■ **REQUIRED WORK**: Print exactly the lines running from the one that holds "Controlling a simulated" through the one that holds "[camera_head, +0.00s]", please, and leave the pictures out.

■ **ENTRIES PROVIDED**:
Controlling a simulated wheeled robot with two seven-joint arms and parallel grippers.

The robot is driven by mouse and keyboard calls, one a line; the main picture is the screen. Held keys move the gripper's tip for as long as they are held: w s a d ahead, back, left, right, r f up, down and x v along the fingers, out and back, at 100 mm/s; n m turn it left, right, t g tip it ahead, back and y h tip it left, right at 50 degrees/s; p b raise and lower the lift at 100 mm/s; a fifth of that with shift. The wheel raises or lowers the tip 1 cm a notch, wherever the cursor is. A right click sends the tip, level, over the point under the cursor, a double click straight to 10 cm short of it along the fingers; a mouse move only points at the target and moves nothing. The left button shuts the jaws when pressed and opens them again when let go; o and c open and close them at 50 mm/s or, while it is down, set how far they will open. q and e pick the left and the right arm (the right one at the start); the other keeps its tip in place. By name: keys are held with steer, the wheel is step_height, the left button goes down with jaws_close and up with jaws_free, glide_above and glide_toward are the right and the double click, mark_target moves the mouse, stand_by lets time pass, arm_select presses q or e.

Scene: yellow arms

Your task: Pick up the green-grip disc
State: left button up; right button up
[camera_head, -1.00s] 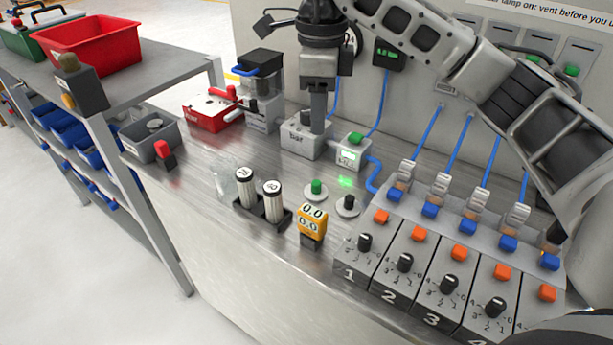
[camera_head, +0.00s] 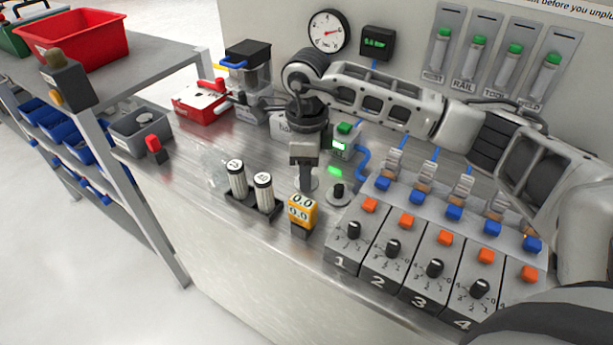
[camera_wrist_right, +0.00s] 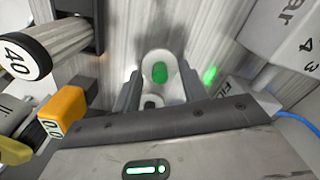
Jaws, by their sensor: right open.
* * *
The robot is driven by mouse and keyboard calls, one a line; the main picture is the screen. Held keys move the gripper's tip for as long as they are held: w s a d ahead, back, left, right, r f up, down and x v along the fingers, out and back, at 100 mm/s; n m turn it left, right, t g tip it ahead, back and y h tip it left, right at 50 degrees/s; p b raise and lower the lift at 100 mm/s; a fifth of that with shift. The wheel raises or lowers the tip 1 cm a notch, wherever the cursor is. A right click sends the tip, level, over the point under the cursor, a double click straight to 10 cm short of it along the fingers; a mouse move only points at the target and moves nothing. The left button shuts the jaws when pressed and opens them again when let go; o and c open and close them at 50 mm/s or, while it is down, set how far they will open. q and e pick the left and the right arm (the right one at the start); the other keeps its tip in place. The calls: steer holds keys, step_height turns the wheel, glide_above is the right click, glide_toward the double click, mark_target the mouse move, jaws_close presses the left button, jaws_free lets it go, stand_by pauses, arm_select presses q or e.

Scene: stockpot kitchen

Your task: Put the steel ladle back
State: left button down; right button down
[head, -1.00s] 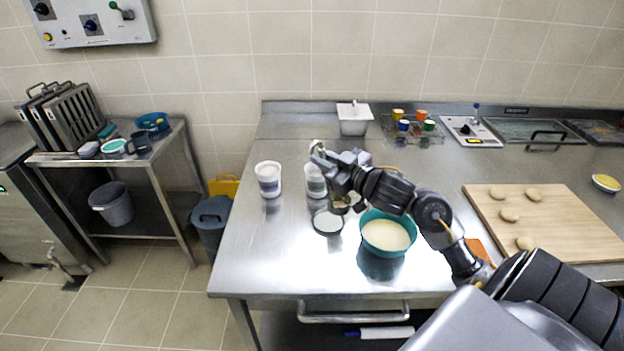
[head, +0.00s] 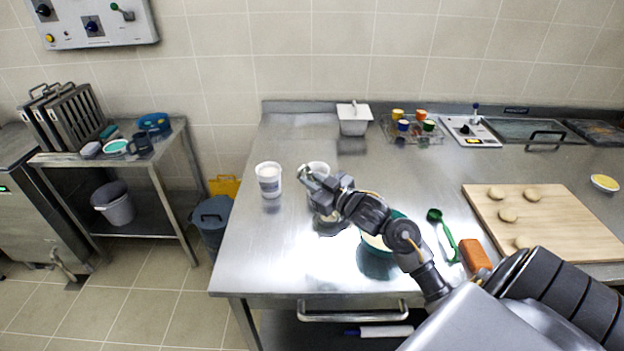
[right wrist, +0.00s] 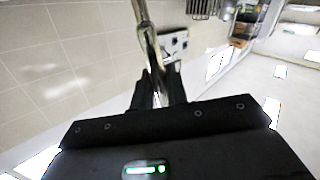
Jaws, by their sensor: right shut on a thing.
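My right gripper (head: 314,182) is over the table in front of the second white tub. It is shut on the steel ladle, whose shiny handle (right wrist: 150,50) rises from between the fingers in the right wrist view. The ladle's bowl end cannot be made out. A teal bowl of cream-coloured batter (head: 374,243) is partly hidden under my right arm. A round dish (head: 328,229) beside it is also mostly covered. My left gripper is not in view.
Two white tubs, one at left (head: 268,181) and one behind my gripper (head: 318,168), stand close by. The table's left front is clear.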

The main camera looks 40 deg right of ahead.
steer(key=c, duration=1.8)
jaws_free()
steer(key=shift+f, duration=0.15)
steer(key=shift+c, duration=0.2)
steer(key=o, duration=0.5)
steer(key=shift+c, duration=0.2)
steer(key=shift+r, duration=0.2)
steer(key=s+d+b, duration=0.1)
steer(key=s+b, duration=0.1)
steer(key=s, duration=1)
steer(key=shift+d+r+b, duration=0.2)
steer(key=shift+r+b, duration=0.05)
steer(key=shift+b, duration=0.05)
--
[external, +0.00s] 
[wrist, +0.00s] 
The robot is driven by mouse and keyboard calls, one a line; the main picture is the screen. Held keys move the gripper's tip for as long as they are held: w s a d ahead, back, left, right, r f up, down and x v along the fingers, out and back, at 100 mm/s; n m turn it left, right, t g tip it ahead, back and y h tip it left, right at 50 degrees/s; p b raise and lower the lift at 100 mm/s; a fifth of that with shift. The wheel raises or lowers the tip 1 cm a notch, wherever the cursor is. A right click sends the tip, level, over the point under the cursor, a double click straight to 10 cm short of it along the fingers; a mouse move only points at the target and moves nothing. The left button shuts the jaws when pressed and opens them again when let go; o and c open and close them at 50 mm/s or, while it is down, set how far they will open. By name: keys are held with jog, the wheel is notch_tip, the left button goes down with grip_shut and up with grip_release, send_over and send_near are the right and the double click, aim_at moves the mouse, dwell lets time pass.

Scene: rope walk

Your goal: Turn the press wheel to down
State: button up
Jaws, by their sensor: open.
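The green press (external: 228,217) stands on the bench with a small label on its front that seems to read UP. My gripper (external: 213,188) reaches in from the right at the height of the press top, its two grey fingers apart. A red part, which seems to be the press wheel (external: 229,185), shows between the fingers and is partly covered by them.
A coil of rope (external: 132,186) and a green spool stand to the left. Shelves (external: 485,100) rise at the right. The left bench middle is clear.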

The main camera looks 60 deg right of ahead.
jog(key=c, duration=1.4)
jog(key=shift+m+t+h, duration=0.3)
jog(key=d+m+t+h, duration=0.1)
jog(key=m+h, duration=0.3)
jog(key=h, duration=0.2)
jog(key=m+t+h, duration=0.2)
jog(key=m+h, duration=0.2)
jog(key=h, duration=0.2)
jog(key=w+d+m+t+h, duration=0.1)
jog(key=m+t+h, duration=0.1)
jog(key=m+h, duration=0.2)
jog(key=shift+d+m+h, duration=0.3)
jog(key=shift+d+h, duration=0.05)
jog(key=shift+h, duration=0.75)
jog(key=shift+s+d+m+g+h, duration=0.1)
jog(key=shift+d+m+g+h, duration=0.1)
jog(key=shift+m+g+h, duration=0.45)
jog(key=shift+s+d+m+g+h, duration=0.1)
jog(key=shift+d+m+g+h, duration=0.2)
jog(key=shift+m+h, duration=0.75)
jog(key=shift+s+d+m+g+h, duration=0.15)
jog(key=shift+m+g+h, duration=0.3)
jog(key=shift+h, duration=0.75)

■ **SOLUTION TO THIS PROBLEM**:
Controlling a simulated wheeled robot with two seven-joint arms and parallel grippers.

The robot is driven by mouse and keyboard calls, one a line; the main picture is the screen. Held keys move the gripper's tip for as long as they are held: w s a d ahead, back, left, right, r f up, down and x v along the fingers, out and back, at 100 mm/s; n m turn it left, right, t g tip it ahead, back and y h tip it left, right at 50 degrees/s; p b raise and lower the lift at 100 mm/s; a fifth of that with shift. The wheel raises or lowers the tip 1 cm a notch, wherever the cursor is. A right click sends the tip, level, over the point under the cursor, a double click straight to 10 cm short of it along the fingers; a mouse move only points at the target and moves nothing. The left button shuts the jaws when pressed and opens them again when let go; o and c open and close them at 50 mm/s or, while it is down, set how far they will open. q and e pick the left and the right arm (the right one at the start); the other keeps its tip in place. By name: keys are held with steer, the wheel is step_height, the left button goes down with jaws_close and up with jaws_free, glide_above and glide_toward are the right and the double click, mark_target moves the mouse, stand_by lets time pass, arm_select presses q or e.

Scene: yellow arms

Your task: Pick up the green-grip disc
State: left button up; right button up
[camera_head, -1.00s] 
[camera_head, +0.00s] 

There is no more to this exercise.